### INPUT ###

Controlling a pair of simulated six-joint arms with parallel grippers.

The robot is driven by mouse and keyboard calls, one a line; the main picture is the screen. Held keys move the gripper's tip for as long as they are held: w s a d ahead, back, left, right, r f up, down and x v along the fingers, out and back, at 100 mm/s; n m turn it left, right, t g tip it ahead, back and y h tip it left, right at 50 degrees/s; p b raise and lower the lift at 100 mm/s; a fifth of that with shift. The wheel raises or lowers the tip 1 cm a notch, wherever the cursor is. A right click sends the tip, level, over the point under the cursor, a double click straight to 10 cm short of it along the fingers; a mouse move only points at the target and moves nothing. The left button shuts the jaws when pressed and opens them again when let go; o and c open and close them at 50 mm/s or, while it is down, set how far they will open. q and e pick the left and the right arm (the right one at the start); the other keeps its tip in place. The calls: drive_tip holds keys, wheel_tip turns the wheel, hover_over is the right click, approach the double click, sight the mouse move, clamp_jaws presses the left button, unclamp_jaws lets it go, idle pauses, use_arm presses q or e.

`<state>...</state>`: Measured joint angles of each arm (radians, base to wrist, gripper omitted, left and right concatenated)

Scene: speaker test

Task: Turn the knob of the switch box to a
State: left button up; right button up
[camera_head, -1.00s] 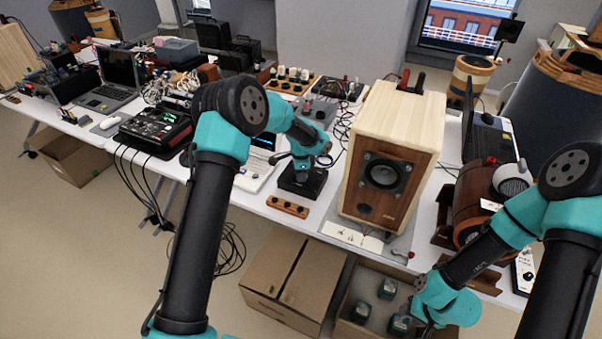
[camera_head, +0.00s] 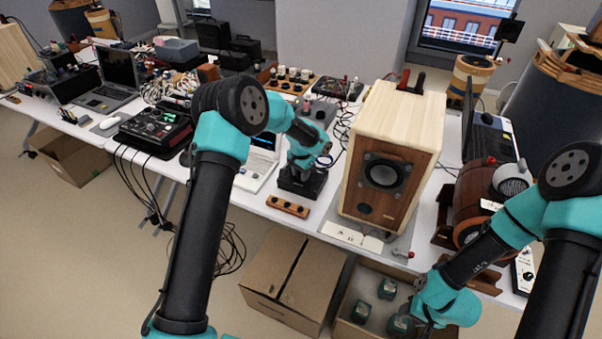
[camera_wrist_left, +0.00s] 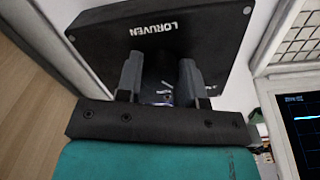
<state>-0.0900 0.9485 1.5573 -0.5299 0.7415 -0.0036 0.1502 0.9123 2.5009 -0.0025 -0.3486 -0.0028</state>
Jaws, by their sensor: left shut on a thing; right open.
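The switch box (camera_head: 302,190) is a small black box on the white table, left of the wooden speaker. In the left wrist view the box (camera_wrist_left: 100,38) shows white lettering "LORUVEN" and a few white marks between my fingers. My left gripper (camera_head: 303,173) points down onto the box top. In the left wrist view its two dark fingers (camera_wrist_left: 159,82) stand on either side of the knob, which is mostly hidden; they are shut on it. The letters around the knob cannot be read. My right gripper (camera_head: 430,322) is low at the right, open, by a carton in front of the table.
The wooden speaker (camera_head: 395,150) stands close right of the box. A small orange-brown strip with dark knobs (camera_head: 288,206) lies in front.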

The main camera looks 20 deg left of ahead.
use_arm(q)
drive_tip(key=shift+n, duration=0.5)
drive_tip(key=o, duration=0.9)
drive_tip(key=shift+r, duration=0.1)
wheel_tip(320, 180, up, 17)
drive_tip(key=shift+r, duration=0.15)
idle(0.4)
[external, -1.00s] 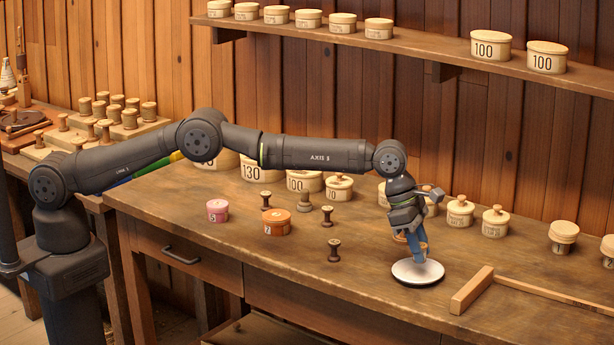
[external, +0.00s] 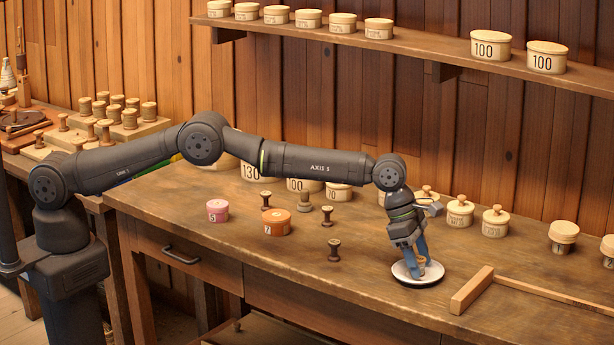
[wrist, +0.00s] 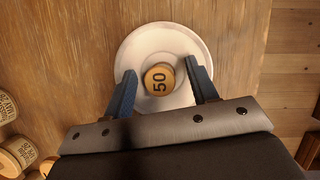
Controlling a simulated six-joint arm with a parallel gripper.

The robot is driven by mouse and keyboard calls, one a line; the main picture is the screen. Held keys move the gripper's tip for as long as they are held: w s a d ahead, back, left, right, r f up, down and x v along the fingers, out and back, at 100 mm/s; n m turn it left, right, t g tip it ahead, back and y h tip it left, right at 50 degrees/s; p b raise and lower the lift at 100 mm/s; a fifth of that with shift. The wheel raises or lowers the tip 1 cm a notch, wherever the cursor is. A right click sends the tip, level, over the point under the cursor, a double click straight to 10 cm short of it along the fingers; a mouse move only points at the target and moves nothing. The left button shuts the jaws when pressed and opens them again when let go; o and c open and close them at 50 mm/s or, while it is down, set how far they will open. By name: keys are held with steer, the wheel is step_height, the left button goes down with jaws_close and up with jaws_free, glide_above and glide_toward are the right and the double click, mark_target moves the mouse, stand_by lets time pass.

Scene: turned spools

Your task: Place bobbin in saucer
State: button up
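The bobbin (wrist: 159,79), a small wooden spool marked "50" on its top, stands upright in the white saucer (wrist: 150,42), near its middle in the wrist view. In the external view the bobbin (external: 419,260) shows only partly between my fingers, above the saucer (external: 401,273). My gripper (wrist: 160,74) is open, with one blue finger on each side of the bobbin and a visible gap on both sides. In the external view my gripper (external: 421,268) reaches down to the saucer, with its fingers spread around the bobbin.
A wooden bar frame (external: 472,290) lies right of the saucer. Dark spools (external: 334,250), an orange tin (external: 276,222) and a pink tin (external: 217,210) stand to the left. Pale lidded tins (external: 495,222) stand behind.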

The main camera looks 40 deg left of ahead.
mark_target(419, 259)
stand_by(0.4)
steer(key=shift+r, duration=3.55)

###

Copy nothing but the lines above from the one with "[camera_wrist_left, +0.00s]" to the one with "<state>-0.0900 0.9485 1.5573", inclusive, word for word. Leave every picture out.

• **ANSWER TO THIS PROBLEM**
[camera_wrist_left, +0.00s] 
<state>-0.0900 0.9485 1.5573 -0.5299 0.7415 -0.0036 0.1502 0.9123 2.5009 -0.0025 -0.3486 -0.0028</state>

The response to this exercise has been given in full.